Trouble

I admit I’ve been having difficulty of late. I get these bouts of discouragement and depression. It’s not as bad as it sounds, but it’s been making it hard for me to work today. You may recall that this past year in school was a little rough for me. That’s fine, the only problem is that it still stresses me out, even though I’m home now. I don’t know what to do about it, I don’t even know why I’m still being bothered by it. I’ve approached these problems in my mind so many times, I’ve worked them out through writing, I’ve done it again and again, so I can’t figure out why I haven’t moved past all of it yet. Is this normal?

When I get into these moods, it’s hard to get anything done. It’s kind of disabling. I know I want to do artwork, but getting started on it has been a challenge. This is incredibly frustrating to me, a firm believer in the power of positive thinking and optimism to get work done. I’ve always thought myself a person who could handle stress, one who could get past it and get work done despite setbacks. I think I could handle this too, if only I knew what the problem was– why I’m still letting myself get bothered by things that are over and done. I can’t imagine what I’m doing wrong.

But maybe I’ll take some time to talk about my next image. I’m doing a Wisp picture. Wisp is… I guess you could call her a wind elemental. I really love the wind, so I created an entity who embodied that. She’s great to do artwork for, because the way I tend to depict her includes a lot of color blending, which I consider to be one of my strengths as far as technique goes. In the past I’ve often depicted her as a gentle breeze. This time, she’s more of a torrent.

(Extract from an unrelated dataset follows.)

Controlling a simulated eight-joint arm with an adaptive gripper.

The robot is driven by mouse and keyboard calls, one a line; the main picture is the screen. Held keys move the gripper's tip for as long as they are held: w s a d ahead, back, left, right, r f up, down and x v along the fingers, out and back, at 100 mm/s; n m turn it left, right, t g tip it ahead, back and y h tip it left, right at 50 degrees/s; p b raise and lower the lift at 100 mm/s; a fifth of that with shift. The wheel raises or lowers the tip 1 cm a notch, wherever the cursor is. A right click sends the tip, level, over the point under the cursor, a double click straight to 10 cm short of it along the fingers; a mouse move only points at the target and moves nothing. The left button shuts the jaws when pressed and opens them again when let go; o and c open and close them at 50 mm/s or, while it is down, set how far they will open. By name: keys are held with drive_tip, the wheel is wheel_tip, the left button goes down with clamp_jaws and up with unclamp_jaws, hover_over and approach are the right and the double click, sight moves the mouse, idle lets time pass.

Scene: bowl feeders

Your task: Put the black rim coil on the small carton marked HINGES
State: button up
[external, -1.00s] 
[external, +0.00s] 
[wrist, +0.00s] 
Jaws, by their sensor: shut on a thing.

Well actually, just a little stormy wind. I have a hard time drawing anyone with enough ire in their face to really justify being a torrent. It’s pleasant to work on, because it uses a lot of my favorite color, blue. I think the color palette is beautiful. I just hope it still looks good by the time all is finished.

I started on the concept art after I finished The Pool of Sight (which I discussed two posts ago). It was after that image that I felt some of that discouragement, because it wasn’t as wonderful as I had wanted it to be. But I wanted to keep going, I couldn’t stop. I decided to draw Wisp because she’s reliable. It’s hard to go wrong with Wisp. I wanted her to bring in a new wave of beautiful artwork, artwork that I could be really happy with. It’s just been a bumpy start, because of the discouragement, but I suspect I’ll be alright and able to work tomorrow. I still believe there could be a bit of magic this October. It’s not over yet.